Burroughs brought up the idea of infra-sound, physically affecting vibrations pitched below 16 Hertz that Professor Gavreau of France sought to weaponise for its potentially deadly effects. Burroughs suggested that, if used passively, it might be used for a more physical connection to music. Page was apparently very intrigued by the idea and gladly received a newspaper article on infra-sound that Burroughs handed him.

In another prominent cultural connection, the pair discussed Donald Cammell and Nicolas Roeg’s Mick Jagger-starring movie of 1970, Performance. Crucially, Burroughs noted that the screenwriters used the “cut-up” method that he and Brion Gysin popularised in the 1950s, wherein the writer reassembles once-lucid prose or verse to create an artistic collage.

“Musical cut-ups have been used by Earl Browne and other modern composers,” Burroughs noted. “What distinguishes a cut-up from, say, an edited medley is that the cut-up is at some point random. For example, if you made a medley by taking thirty seconds from a number of scores and assembling these arbitrary units–that would be a cut-up. Cut-ups often result in more succinct meanings, rather than nonsense.”

Whether or not Burroughs was correct in this assessment of the method, it certainly had a pivotal influence on word-based art over the late 20th century. Some of Page’s most prominent contemporaries, including Jagger, John Lennon and David Bowie, employed the cut-up technique to enhance some of their most celebrated compositions. Later, the same method was notably used by the likes of Kurt Cobain, Thom Yorke, and Michael Stipe, and it remains prominent in the arts to this day.
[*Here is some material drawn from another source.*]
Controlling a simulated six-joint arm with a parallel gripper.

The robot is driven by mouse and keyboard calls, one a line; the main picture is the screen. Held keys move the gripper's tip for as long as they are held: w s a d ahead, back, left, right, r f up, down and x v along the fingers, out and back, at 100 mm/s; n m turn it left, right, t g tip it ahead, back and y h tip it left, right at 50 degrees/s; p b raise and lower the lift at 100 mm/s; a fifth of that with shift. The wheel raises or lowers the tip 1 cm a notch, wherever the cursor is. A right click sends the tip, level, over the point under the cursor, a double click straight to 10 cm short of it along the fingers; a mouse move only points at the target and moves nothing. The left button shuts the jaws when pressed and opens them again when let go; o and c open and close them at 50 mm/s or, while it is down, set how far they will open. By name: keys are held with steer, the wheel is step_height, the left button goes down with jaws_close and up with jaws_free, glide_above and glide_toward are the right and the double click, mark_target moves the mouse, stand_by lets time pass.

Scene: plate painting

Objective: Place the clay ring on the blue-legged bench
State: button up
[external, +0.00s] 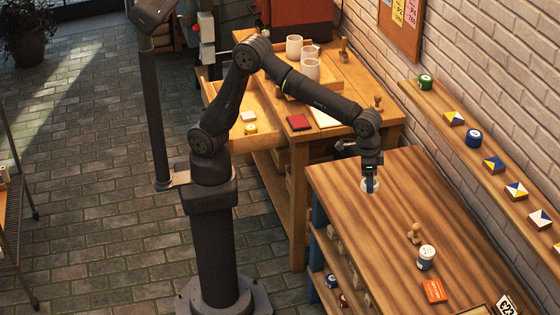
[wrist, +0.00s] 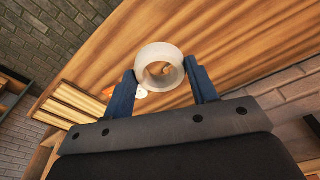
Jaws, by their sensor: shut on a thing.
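The clay ring (wrist: 158,50) is a pale, thick band in the wrist view, held between the two blue fingers of my gripper (external: 370,184). The ring also shows as a small pale shape (external: 364,185) at the fingertips in the external view, mostly hidden by the fingers. The blue-legged bench (external: 345,195) has a striped wooden top and a blue leg (external: 318,215) at its left. My gripper points down over the far part of this top. I cannot tell whether the ring touches the wood.
A wooden stamp (external: 414,234), a white container (external: 426,257) and an orange card (external: 434,290) are on the bench's nearer right part. A wall shelf (external: 448,95) with several small pots and tiles runs along the right. Another table (external: 350,75) with cups stands behind.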

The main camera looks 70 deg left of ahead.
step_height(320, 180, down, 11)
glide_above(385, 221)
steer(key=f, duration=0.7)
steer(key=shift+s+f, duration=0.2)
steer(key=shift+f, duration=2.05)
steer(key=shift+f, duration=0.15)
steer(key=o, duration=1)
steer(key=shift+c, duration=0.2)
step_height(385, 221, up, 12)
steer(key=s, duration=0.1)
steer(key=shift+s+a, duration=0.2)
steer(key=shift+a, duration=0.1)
While Page deals in sound and Burroughs’ art was mostly visual, both had monumental respective impacts on the evolution of art over the late 20th century. So vast were these impacts that, over time, they have distorted and overlapped to birth culturally significant products such as Nirvana’s widely revered discography.

This rare conversation between Jimmy Page and William S. Burroughs marks one of those fateful and fruitful moments in pop cultural history that will forever seem much more than two blokes having a chinwag over a cuppa.